At September’s Custom Electronic Design and Installation Association (CEDIA) Expo, Sony Electronics President and COO Mike Fasulo told GPS World that its foundation sensors are going into autonomous vehicles, drones, agricultural solutions and other platforms.

“A lot of people also don’t know that more than half of the hardware in most smartphones is ours,” Fasulo said. “These sensors we are working on do things you and I can’t do. They can assess sunlight and darkness. They can put a safety cocoon around a vehicle.”

The Aibo robot dog uses artificial intelligence to mimic a real puppy’s behavior. (Photo: Kevin Dennehy)

The Aibo robot dog uses artificial intelligence to mimic a real puppy’s behavior. (Photo: Kevin Dennehy)

At the conference, Sony displayed a nearly $3,000 Aibo dog robot, which has many of the same sensors that go into many of the company’s other products, including its venerable camera line. Aibo has facial recognition technology and uses artificial intelligence to mimic a real puppy’s behavior.

Sony sensors seem to be a cornerstone in several new announcements. Less than two months ago, Sony and Yamaha Motor Co. announced the joint development of the SC-1 Sociable Cart, a small autonomous vehicle that will be deployed to golf courses, amusement parks and commercial facilities, the company said.

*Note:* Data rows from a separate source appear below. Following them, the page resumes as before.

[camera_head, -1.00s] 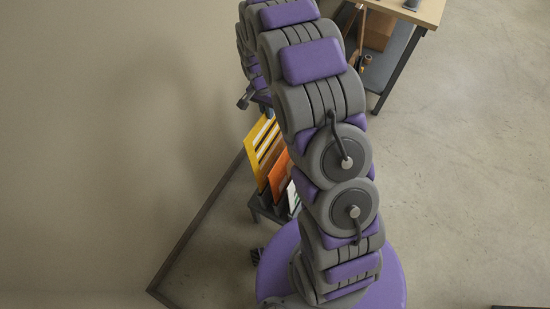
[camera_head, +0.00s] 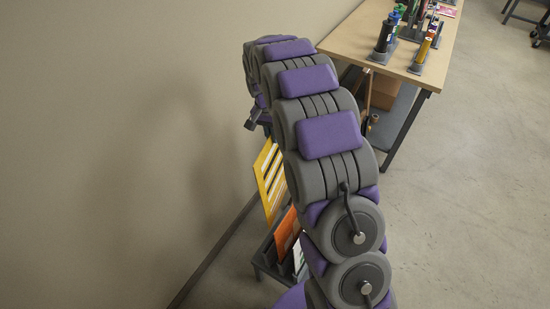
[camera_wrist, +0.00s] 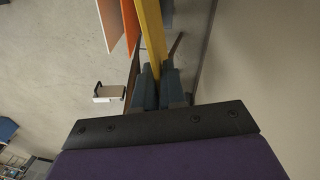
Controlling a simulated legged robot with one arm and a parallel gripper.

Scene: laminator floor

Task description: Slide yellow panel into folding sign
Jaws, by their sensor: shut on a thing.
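The yellow panel (camera_head: 271,180) with pale stripes stands upright beside the wall in the head view, above and behind the rack. In the wrist view the yellow panel (camera_wrist: 151,35) shows edge-on, and my gripper (camera_wrist: 158,75) is shut on it. My gripper's fingers are dark, on either side of the panel's edge. In the head view my arm hides part of the panel and the gripper is mostly hidden. I cannot make out a folding sign.
A dark rack (camera_head: 268,253) on the floor holds an orange panel (camera_head: 286,233) and a white one (camera_head: 299,258). A wooden table (camera_head: 350,42) with bottles stands at the back right.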

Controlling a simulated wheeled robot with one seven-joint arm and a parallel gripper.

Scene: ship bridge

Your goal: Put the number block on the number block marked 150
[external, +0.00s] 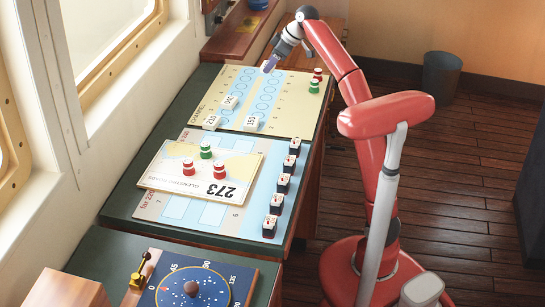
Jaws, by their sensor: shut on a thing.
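My gripper (270,67) reaches over the far part of the pale yellow chart board and is shut on a small white number block (264,66). The held block is small in view and its number cannot be read. The number block that appears marked 150 (251,123) sits on the near edge of the yellow board, toward the viewer from my gripper and well apart from it. A block marked 210 (211,122) stands to its left. Another block, seemingly 060 (229,101), stands farther back between them.
Red and green pieces (316,80) stand at the yellow board's right edge. Windows line the left wall.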

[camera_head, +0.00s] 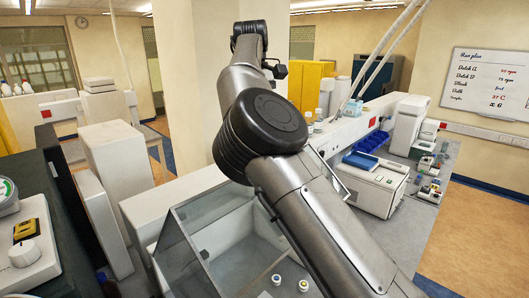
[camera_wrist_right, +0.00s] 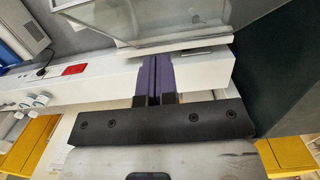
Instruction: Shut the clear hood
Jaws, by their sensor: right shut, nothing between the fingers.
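The clear hood (camera_head: 183,255) is a glass-walled box at the bottom middle of the head view. Its top looks open, and my right arm crosses in front of its right side. A thin pale edge with a small bar (camera_head: 337,182) shows beside my arm, perhaps part of the raised lid. In the right wrist view, a clear pane (camera_wrist_right: 145,28) lies just beyond my right gripper (camera_wrist_right: 153,62). Its purple fingers are shut together and empty, close to the pane's lower edge; contact cannot be told. My left gripper is not in view.
A white wall ledge (camera_wrist_right: 70,83) runs behind the fingers. To the right of my arm stand a white instrument (camera_head: 375,190) and blue bins (camera_head: 370,143) on the bench. A balance-like device with a knob (camera_head: 25,250) is at the far left.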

The SC-1, which is not for sale, features five seats, replaceable batteries, front and rear scope of view thanks to image sensors, an innovative vehicle design, and other improvements over an original prototype vehicle.

In addition to the image sensors, the vehicle has ultrasonic sensors and a two-dimensional laser detection and ranging (lidar) system, the company said. These sensors allow the vehicle to gather cloud travel data for safe-driving analysis.

Sony is working with Japan’s NTT Docomo to test the vehicle’s 5G mobile technologies for remote-controlled functions, the company said.

Geotab leverages sensor data

Sony and Yamaha Motor plan to roll out the SC-1 later this year in Japan. (Photo: Sony/Yamaha Motor)

Sony and Yamaha Motor plan to roll out the SC-1 later this year in Japan. (Photo: Sony/Yamaha Motor)

Canada-based Geotab has made big announcements this year, although the huge one is from the U.S. government to equip more than 200,000 vehicles with its telematics systems.

While that contract itself is massive, the company believes the more than 2 billion data points gathered each day, from millions of Geotab-equipped vehicles on the road, is the real valuable commodity.

The data gathered with the company’s connected-car technology can help companies and governments assess how their fleets are operating, said Mike Branch, Geotab vice president of data and analytics.

Branch, who leads a team of 40 employees, said the company uses the data to help cities assess road impediments — not only road quality. This includes analyzing ABS activation to look at black ice or other hazards. “While weather companies can only estimate conditions, we have sensors in vehicles that can give hyperlocal reports and ground truth,” he said. “People consistently slamming on their brakes in one area is an example [of aggregative data].”

Back in the day, which is less than 10 years ago, all that many companies expected from their fleet management systems was to let them know where their drivers were, by using GNSS and mapping technology. Today, the sensors — and data provided by them — allow managers to assess dangerous driving areas, save on fuel costs by rerouting trucks and compare routes throughout the United States, not just in big cities, Branch said.

In the smart cities space, Branch said that Geotab is working with municipalities for fuel intersection insight mapping. “This means if 20 vehicles, or even just two, are stopped at an intersection, our sensors can detect the wait times,” he said. “The big thing for us is looking at this smart-city deployment to leverage organic data in a private manner.”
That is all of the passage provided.